## Stored data

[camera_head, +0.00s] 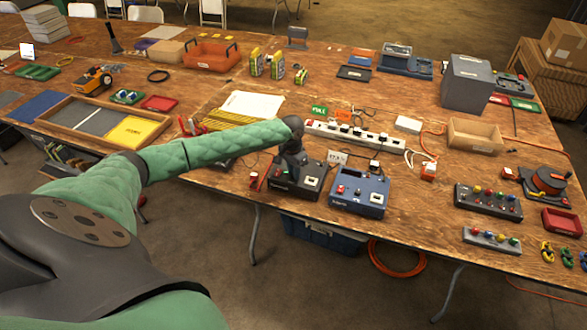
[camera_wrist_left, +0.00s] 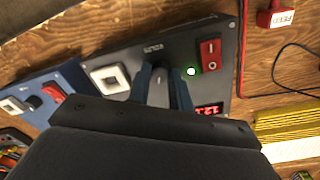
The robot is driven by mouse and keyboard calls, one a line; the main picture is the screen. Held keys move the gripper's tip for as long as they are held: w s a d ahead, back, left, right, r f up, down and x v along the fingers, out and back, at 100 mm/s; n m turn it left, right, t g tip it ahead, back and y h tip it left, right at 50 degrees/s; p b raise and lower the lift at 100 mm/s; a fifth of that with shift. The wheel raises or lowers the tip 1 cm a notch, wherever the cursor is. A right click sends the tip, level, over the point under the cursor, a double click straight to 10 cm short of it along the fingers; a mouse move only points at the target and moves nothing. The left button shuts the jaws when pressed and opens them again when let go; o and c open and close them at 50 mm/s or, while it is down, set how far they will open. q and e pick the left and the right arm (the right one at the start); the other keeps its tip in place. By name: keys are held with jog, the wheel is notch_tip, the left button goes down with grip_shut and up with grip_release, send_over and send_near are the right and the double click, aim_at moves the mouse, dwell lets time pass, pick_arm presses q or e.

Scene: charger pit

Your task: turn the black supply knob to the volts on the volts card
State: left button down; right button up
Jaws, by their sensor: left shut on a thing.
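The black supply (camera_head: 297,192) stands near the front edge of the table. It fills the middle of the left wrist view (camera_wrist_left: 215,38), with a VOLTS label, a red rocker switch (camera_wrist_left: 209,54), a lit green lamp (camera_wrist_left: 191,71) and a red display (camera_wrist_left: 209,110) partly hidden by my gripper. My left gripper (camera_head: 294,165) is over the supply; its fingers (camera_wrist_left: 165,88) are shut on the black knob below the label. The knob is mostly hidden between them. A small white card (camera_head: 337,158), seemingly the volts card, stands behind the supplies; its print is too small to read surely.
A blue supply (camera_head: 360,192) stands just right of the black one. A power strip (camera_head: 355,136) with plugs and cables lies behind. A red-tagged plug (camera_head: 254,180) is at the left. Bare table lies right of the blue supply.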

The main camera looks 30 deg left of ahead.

## Requirements
Make an exact transcription of the lines from the line with "Scene: charger pit" through the line with "State: left button down; right button up", inclusive, omitting all others.

## Answer in full
Scene: charger pit

Your task: turn the black supply knob to the volts on the volts card
State: left button down; right button up

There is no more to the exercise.